12 of the Most Unbelievably Strange Deaths of the Renaissance

12 of the Most Unbelievably Strange Deaths of the Renaissance

Khalid Elhassan - November 9, 2017

12 of the Most Unbelievably Strange Deaths of the Renaissance
Engraving of three dance plague victims being restrained. Wikimedia

Victims of the 1518 Strasbourg Dance Plague

Almost everybody gets a tune or jingle stuck in his or head from time to time, and just can’t seem to get it out, humming or mumbling it on and off for hours or maybe days on end. But what about the next level: how about a dance move that one can’t stop? Almost everyone loves a good boogie, but what happens if the boogie is so good that you just can’t quit, and end up dancing yourself to death?

That is what the good people of Strasbourg, Alsace, in what is now France, discovered in July of 1518 when their town was struck with a dancing mania, as hundreds of people started dancing nonstop, for days on end. By the time the dance fever finally broke, many had literally danced themselves to death from heart attacks, strokes, or sheer exhaustion.

It all started innocently enough on a typical July morning when a Frau Troffea started dancing in the street. Onlookers clapped, laughed, and cheered her high spirits and joie de vivre as she danced. And danced. And danced some more, without rest or respite for 6 days. Within a week, she had been joined by dozens in her marathon dance, mostly women.

Concerned, authorities consulted local physicians, who ruled that the plague was caused by “hot blood”. Convinced that the dancers would recover only if they got it out of their system by dancing continuously, musicians were hired, a wooden stage was erected, and additional dancing space was made by opening up guildhalls and clearing out a marketplace to make more room. Those measures backfired and simply ended up encouraging even more people to join the craze. Within a month, the number of nonstop dancers had ballooned into the hundreds, and at the height of the dance fever, 15 residents were dying each day from exhaustion and heart attacks.
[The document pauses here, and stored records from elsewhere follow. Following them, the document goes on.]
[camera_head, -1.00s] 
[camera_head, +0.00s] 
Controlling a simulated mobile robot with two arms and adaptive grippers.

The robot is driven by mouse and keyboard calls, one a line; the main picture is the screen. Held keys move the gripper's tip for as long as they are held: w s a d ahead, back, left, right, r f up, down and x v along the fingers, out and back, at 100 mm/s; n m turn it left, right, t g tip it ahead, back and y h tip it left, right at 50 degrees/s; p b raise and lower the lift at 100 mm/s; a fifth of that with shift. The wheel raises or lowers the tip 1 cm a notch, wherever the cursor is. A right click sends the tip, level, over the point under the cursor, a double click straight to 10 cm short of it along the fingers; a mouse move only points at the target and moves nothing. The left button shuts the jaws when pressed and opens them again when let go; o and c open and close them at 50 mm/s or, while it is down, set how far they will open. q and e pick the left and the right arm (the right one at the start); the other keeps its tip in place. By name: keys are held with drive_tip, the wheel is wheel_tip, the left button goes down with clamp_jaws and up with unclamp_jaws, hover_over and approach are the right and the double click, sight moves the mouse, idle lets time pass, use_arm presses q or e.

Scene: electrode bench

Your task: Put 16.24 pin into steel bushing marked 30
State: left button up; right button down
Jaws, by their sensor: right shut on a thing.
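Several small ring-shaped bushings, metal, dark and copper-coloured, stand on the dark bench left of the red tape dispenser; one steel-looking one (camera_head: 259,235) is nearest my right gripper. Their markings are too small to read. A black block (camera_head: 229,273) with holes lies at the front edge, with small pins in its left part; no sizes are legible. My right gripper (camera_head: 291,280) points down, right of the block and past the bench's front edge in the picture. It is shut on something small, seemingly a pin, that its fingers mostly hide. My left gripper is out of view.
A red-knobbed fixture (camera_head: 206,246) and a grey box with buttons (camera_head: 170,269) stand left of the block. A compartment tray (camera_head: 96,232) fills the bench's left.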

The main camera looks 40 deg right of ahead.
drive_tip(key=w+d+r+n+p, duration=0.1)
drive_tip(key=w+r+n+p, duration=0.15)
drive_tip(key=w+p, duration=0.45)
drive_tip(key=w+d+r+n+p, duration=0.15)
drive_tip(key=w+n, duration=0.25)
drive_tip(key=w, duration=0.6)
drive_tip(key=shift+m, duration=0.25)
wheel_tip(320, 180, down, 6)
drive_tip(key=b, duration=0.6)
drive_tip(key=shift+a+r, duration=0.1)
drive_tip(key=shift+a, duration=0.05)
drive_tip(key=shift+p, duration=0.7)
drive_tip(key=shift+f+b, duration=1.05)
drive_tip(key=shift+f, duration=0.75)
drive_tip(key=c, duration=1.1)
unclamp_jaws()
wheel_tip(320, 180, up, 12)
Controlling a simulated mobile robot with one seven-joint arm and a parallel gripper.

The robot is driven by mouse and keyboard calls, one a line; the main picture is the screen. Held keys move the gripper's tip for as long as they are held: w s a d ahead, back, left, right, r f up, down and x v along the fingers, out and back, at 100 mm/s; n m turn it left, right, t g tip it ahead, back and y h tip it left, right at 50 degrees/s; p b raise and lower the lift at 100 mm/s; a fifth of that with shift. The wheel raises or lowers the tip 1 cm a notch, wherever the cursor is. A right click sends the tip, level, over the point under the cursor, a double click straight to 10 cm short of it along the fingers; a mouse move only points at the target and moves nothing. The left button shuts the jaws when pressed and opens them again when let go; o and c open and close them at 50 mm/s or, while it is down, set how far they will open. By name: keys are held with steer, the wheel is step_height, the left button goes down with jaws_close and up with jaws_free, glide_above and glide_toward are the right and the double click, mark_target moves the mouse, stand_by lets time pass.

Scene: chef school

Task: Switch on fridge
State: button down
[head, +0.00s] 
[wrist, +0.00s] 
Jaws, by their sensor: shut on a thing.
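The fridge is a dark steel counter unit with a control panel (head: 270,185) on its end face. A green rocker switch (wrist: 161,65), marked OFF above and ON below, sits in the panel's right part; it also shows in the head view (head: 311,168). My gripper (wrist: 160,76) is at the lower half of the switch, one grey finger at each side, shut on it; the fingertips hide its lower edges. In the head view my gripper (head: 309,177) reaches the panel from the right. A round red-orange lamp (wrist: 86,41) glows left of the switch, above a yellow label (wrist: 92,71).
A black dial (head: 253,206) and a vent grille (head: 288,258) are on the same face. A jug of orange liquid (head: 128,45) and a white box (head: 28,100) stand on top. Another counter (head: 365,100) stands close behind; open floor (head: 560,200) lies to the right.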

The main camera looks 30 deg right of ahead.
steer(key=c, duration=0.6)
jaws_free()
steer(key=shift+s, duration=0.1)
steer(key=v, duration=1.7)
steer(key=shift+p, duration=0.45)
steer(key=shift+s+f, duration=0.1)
The Strasbourg dance plague was not an isolated incident, and between the 14th and 17th centuries, there were enough similar outbreaks for contemporaries to coin a term for the phenomena: Saint Vitus’ Dance, or Saint John’s Dance. There is no modern consensus on the cause, so it is simply categorized as an unusual social phenomenon – a mass public hysteria, or a mass psychogenic illness of unknown provenance.